Compute volume of the function $(x^{2}+y^{2})^{2}+z^{4}=y$
Attempted solution:
$y$ is the sum of a square and a fourth power, clearly $y$ is positive.
since the object consists of positive y, the object will occupy 2 quadrants in its proj. on xy plane and it will occupy 2 quadrants on zy plane. the object will have azimuth and co-latitude and distance: $0\le\phi\le\pi,\\ 0\le \theta\le\pi\\ \rho\ge0 $
Now to convert directly to spherical coordinates is my problem, as I understand it, it is easier to convert from Cartesian to cylindrical, and then from cylindrical to spherical.

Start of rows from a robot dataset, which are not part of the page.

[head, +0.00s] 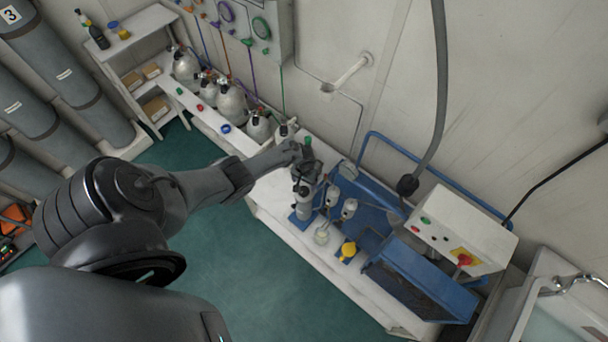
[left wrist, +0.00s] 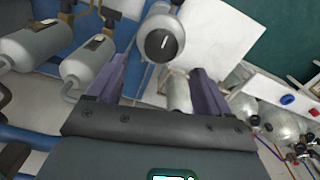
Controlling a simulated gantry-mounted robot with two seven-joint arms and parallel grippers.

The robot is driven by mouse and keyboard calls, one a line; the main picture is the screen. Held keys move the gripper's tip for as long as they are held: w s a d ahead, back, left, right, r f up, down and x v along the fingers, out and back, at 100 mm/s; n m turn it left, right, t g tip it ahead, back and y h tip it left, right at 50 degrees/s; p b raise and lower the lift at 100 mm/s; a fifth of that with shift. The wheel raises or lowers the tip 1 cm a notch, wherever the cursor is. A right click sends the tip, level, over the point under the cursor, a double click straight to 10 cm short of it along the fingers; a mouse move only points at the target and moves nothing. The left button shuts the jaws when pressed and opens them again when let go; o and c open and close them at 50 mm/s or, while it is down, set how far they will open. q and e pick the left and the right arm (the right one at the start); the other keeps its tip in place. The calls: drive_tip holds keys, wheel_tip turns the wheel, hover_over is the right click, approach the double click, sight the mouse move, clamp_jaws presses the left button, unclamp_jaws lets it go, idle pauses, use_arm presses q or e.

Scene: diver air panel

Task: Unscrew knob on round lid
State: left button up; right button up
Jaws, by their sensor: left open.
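A grey round housing with a dark round cap bearing a white line (left wrist: 165,43) shows in the left wrist view, just ahead of and between my fingers. A pale grey cylinder (left wrist: 179,92) shows between the fingers, nearer the palm. I cannot tell which part is the knob and which the lid. In the head view my left gripper (head: 306,172) is above the blue-and-white bench unit, over an upright grey cylinder (head: 303,207), and partly hides its top. My left gripper (left wrist: 163,85) is open, with its purple-grey fingers apart. I see no clear contact. My right gripper is out of view.
Two small grey canisters (head: 341,202) stand beside the upright cylinder. A clear jar (head: 321,236) and a yellow fitting (head: 348,250) are on the bench (head: 290,233). A control box (head: 460,232) with a red switch stands right. Several silver bottles (head: 231,103) line the back shelf.

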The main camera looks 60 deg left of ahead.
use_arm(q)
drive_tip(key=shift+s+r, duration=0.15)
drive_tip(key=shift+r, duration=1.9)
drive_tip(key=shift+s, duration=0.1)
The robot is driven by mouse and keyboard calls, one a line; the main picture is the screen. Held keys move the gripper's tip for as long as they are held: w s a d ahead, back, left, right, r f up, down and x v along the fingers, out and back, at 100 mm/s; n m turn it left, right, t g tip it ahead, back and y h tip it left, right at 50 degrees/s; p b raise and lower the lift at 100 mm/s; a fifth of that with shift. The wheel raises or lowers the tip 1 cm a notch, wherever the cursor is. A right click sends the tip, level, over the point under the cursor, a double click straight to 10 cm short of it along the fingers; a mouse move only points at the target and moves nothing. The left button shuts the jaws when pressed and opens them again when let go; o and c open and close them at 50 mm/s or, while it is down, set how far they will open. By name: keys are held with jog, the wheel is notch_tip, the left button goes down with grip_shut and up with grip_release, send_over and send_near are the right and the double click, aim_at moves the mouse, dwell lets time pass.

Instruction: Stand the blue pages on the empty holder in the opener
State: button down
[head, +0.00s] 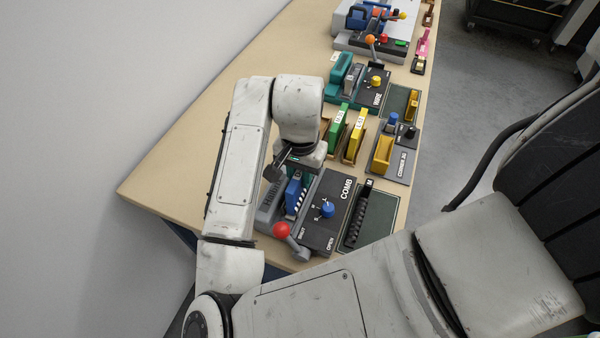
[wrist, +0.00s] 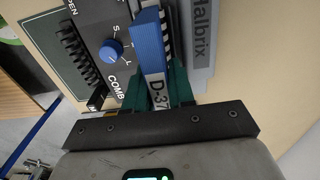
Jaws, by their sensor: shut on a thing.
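The blue pages (head: 293,196) are a thin upright block. In the wrist view the blue pages (wrist: 149,42) carry a white label reading D-37. My gripper (head: 302,172) points down over the COMB opener. Its green fingers (wrist: 158,88) are shut on the labelled end of the pages. The opener (head: 320,238) has a dark panel with a blue knob, a red-balled lever and a grey Halbrix side. A black-and-white toothed strip (head: 303,201), apparently the holder, lies right beside the pages. Whether the pages touch it or rest on it I cannot tell.
A green mat with a black comb (head: 357,218) lies right of the opener. Green pages (head: 337,128) and yellow pages (head: 356,135) stand behind my gripper. The WIRE machine (head: 371,88) and a corner machine (head: 389,157) are farther back. The left tabletop (head: 170,165) is clear.

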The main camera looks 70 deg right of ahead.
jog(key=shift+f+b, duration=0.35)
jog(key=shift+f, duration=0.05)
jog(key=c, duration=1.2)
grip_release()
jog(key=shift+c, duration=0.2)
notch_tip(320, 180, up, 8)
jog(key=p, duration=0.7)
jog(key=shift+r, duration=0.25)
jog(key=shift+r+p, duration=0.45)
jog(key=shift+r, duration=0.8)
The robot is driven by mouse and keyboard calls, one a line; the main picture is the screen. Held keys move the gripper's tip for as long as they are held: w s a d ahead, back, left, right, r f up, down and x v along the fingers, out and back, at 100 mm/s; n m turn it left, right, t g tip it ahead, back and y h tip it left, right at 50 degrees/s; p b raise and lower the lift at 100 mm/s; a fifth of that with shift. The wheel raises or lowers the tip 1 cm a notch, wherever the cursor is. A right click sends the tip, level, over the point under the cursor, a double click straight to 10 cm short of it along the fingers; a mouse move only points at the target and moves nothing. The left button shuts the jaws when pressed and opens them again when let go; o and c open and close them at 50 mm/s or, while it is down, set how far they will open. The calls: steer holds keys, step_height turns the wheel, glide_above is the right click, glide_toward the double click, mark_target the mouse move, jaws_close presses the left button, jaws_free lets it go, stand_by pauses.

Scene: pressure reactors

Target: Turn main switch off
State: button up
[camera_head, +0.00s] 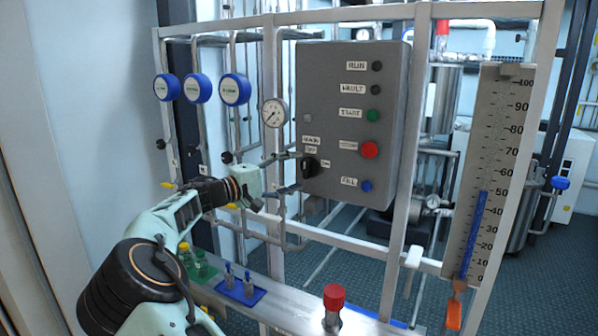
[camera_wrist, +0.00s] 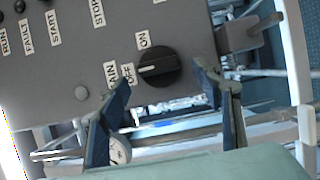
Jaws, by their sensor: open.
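The main switch is a round black knob (camera_wrist: 160,67) on the front of the grey control box, with MAIN, OFF and ON labels beside it. In the wrist view its white mark points left, towards the OFF label (camera_wrist: 128,74); the ON label (camera_wrist: 143,39) is above. In the head view the knob (camera_head: 309,166) sits at the box's lower left. My gripper (camera_head: 298,171) is open in front of it. In the wrist view the fingers of my gripper (camera_wrist: 160,80) stand on either side of the knob, with visible gaps; I cannot tell the depth.
The grey box (camera_head: 335,80) also carries a red button (camera_head: 370,149), a green button (camera_head: 373,116) and a blue button (camera_head: 367,186). Pipes and a pressure gauge (camera_head: 274,113) are left of it. A red-capped bottle (camera_head: 333,305) and a blue tray (camera_head: 240,293) stand on the ledge below.

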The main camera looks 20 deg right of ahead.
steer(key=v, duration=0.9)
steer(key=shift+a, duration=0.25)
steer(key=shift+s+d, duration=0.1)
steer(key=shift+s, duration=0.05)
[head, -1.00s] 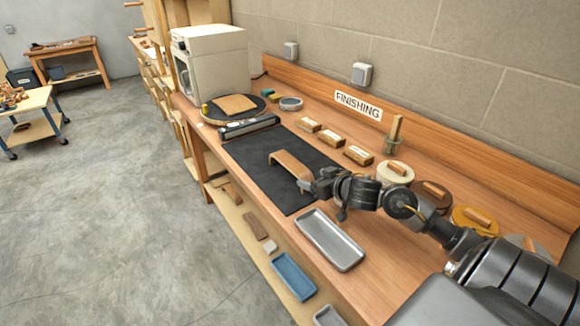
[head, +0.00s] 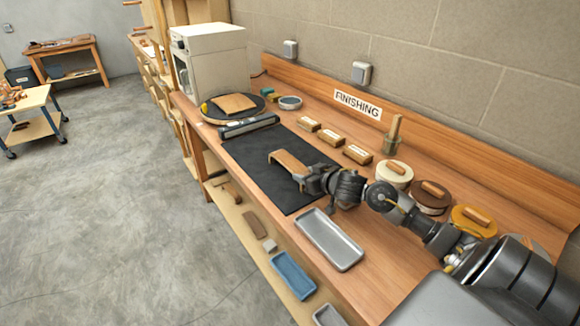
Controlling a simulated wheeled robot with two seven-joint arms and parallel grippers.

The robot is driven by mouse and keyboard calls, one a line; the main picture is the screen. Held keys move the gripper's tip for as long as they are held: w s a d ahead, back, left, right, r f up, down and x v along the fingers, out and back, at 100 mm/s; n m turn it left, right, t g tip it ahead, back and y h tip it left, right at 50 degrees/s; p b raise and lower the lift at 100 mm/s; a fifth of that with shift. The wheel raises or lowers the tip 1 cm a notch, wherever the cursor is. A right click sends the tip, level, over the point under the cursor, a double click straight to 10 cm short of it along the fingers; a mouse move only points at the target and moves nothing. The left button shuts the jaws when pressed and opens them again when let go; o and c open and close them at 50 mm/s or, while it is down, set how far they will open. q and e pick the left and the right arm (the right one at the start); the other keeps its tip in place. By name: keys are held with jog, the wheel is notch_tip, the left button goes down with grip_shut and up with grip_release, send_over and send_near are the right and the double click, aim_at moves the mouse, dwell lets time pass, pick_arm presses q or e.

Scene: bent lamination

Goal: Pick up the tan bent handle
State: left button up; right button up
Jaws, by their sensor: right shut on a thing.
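The tan bent handle (head: 287,161) is over the black mat (head: 257,160) on the workbench, with its flat face up and its bent end toward my right gripper. My right gripper (head: 303,180) is shut on the near end of the handle. The fingers partly hide that end. I cannot tell whether the handle touches the mat or is just above it. My left gripper is not in the head view.
A grey metal tray (head: 329,240) lies in front of the mat. Several labelled wooden blocks (head: 331,137) stand behind it, and lidded pots (head: 394,173) sit to the right. A round board (head: 211,111) and white oven (head: 213,62) are at the far end.

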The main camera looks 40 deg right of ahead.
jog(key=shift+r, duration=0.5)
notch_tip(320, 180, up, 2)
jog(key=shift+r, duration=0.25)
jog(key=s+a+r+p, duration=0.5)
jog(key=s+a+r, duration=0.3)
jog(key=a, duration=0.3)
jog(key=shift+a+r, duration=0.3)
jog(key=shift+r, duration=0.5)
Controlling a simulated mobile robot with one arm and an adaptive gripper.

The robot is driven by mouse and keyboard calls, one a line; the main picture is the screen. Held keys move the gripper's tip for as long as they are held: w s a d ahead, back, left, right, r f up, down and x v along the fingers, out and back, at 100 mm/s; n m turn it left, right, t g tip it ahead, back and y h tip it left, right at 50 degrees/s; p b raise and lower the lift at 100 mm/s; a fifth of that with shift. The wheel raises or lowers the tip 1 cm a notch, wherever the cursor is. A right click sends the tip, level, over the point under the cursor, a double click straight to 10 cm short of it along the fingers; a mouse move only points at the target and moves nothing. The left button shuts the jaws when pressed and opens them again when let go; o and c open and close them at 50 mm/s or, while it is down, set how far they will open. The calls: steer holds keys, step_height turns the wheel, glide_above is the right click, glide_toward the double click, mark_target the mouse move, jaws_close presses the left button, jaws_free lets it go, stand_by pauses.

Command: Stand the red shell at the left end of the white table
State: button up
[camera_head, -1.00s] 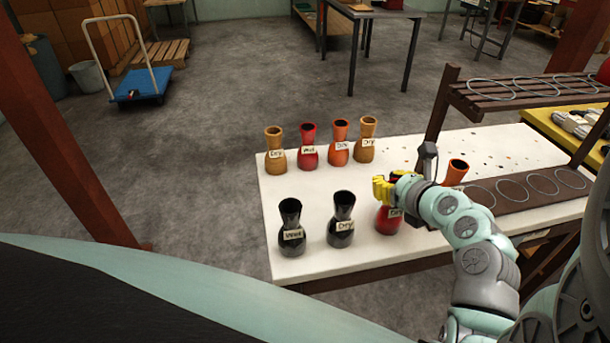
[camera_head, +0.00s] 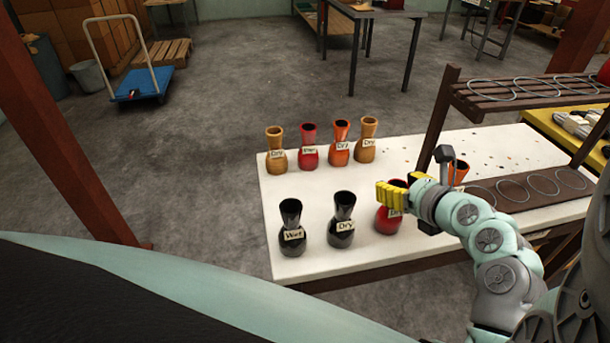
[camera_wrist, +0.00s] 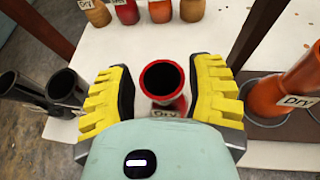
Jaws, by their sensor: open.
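A red shell with a dark open top and a "Dry" label stands upright in the front row of the white table (camera_head: 330,262), right of two black shells. This red shell (camera_head: 388,222) is partly hidden by my gripper (camera_head: 394,195) in the head view. In the wrist view its rim (camera_wrist: 163,97) lies between the two yellow fingers of my gripper (camera_wrist: 163,75). The fingers are open, with narrow gaps beside the rim.
Black shells (camera_head: 292,235) (camera_head: 341,225) stand at the front left. Tan (camera_head: 275,158) (camera_head: 366,145) and orange (camera_head: 340,148) shells stand behind. Bare tabletop lies between the rows.

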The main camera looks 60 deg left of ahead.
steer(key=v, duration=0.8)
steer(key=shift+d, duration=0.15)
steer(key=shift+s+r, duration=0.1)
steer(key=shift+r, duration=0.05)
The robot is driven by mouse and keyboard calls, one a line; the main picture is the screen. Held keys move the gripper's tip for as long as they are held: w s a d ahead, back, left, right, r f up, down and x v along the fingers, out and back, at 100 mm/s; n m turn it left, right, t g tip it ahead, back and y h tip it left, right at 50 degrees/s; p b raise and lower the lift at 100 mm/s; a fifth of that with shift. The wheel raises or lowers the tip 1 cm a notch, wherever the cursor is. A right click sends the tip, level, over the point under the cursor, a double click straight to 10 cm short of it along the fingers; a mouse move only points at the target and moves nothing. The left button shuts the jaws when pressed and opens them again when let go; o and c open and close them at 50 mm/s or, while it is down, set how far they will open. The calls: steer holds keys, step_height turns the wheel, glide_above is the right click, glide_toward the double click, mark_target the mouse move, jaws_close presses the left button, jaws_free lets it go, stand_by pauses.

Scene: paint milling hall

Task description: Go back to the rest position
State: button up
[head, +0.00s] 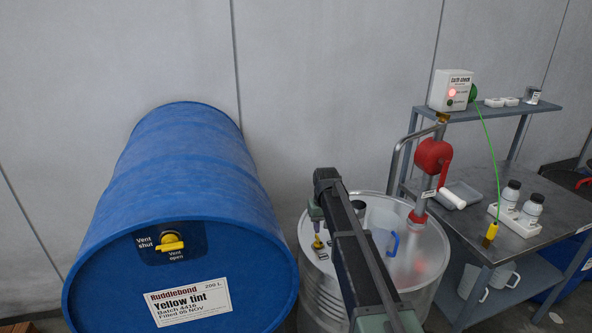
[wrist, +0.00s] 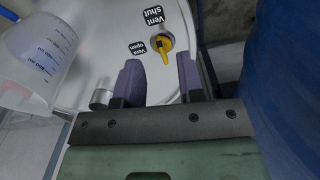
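My gripper (wrist: 160,70) is open, its two purple fingers apart with nothing between them. In the wrist view a yellow vent knob (wrist: 165,46) on the steel drum's lid lies just beyond the fingertips, apart from them. In the head view my arm reaches over the steel drum (head: 428,268), and my gripper (head: 316,217) is above the left of its lid, near the small yellow knob (head: 318,243). The arm hides part of the lid.
A clear jug with a blue handle (head: 393,245) stands on the lid, close by in the wrist view (wrist: 35,50). A red pump (head: 433,156) rises beside it. A blue drum (head: 190,190) lies left; a metal bench (head: 480,195) with bottles stands right.

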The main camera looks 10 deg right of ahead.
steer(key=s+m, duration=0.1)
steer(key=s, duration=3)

the conversion from Cartesian to cylindrical is as follows: $$x=rcos\theta,\\y=rsin\theta,\\z=z$$
Thus the function $(x^2+y^2)^2+z^4=y$ becomes $$(r^2cos^2\theta+r^2sin^2\theta)^2+z^4=rsin\theta$$
$$(r^2)^2*(1)+z^4=rsin\theta\\r^4+z^4=rsin\theta$$
Now To convert from cylindrical to spherical we may use:
$$r=\rho sin\phi,\\\theta=\theta,\\z=\rho cos\phi$$
We get
$$\rho^4 sin^4\phi+\rho^4cos^4\phi=\rho sin\theta sin\theta\\\rho^3(sin^4\phi+cos^4\phi)=sin^2\theta\\\rho=\sqrt[3]{\frac{sin^2\theta}{sin^4\phi+cos^4\phi}}$$
the largest value of $sin^nu$ and $cos^nu$ is 1, thus the largest value of $\rho$ is $\sqrt[3]{\frac{1}{2}}$
Thus the limits of integration are
$$0\le \phi \le\pi,\\0\le\theta\le\pi.\\0\le\rho\le\sqrt[3]{\frac{1}{2}}$$
What knowledge I would like mathstack's to share;
Is this an okay method to convert to spherical coordinates? Am I missing an easier way to convert directly from Cartesian to spherical coordinates? How do I set up the integral, since I want to integrate with respect to Rho, Theta and Phi?
please DO NOT solve the triple integral, that would be missing the point.
Thanks!
refer to this plot:
My attempt at integrating:
volume of the blob is:
$$\int\int\int_A\:dV\\=\int_0^{\sqrt[3]{1/2}}\int_0^\pi\int_0^\pi\:\rho^2 \:sin\phi\: d\theta\: d\phi\: d\rho$$
Check back I will attempt to evaluate
$$=\int_0^{\sqrt[3]{1/2}}\int_0^\pi\:\rho^2 \:[-cos\phi]^{\pi}_{0}\: d\phi\: d\rho$$
$$=\int_0^{\sqrt[3]{1/2}}\int_0^\pi\:\rho^2 \:[-cos\pi+cos(0)]\: d\phi\: d\rho$$
$$=\int_0^{\sqrt[3]{1/2}}\int_0^\pi\:2*\rho^2\: d\phi\: d\rho$$
$$=2*\int_0^{\sqrt[3]{1/2}}\int_0^\pi\:\rho^2\: d\phi\: d\rho=2*\int_0^{\sqrt[3]{1/2}}\:[\phi*\rho^2]^\pi_0\: d\rho=2\pi*\int_0^{\sqrt[3]{1/2}}\:\rho^2\:d\rho$$
$$=2\pi*[\phi^3/3]^{\sqrt[3]{1/2}}_0\\=2\pi*\frac{1/2}{3}=\pi/3$$
Thus the volume bound by the surface is $\pi/3$
If anyone would care to check my evaluation that would be greatly appreciated!
Best Answer
I think your method is correct (of converting first to cylindrical, and then to spherical), but you did make one mistake. Here I will convert directly to spherical from Cartesian using the transformation:
$$ \begin{align*} x &= \rho \sin \phi \cos \theta \\ y &= \rho \sin \phi \sin \theta \\ z &= \rho \cos \phi \end {align*} $$
So the equation $y = (x^2+y^2)^2 + z^4$ becomes:
$$ \rho \sin \phi \sin \theta = \rho^4 \left( \sin^4 \phi + \cos^4 \phi \right) $$
Which you can solve for $\rho$:
$$ \rho = \sqrt[3]{\frac{\sin \phi \sin \theta}{\sin^4\phi + \cos^4\phi}} $$
Note it is $\sin\phi\sin\theta$ in the numerator, and not $\sin^2\theta$.
Now to compute the volume, you should be able to integrate the volume differential $(\rho^2 \sin\phi)$ over the region where $\rho$ is between 0 and the expression above (and the appropriate bounds for $\theta$ and $\phi$).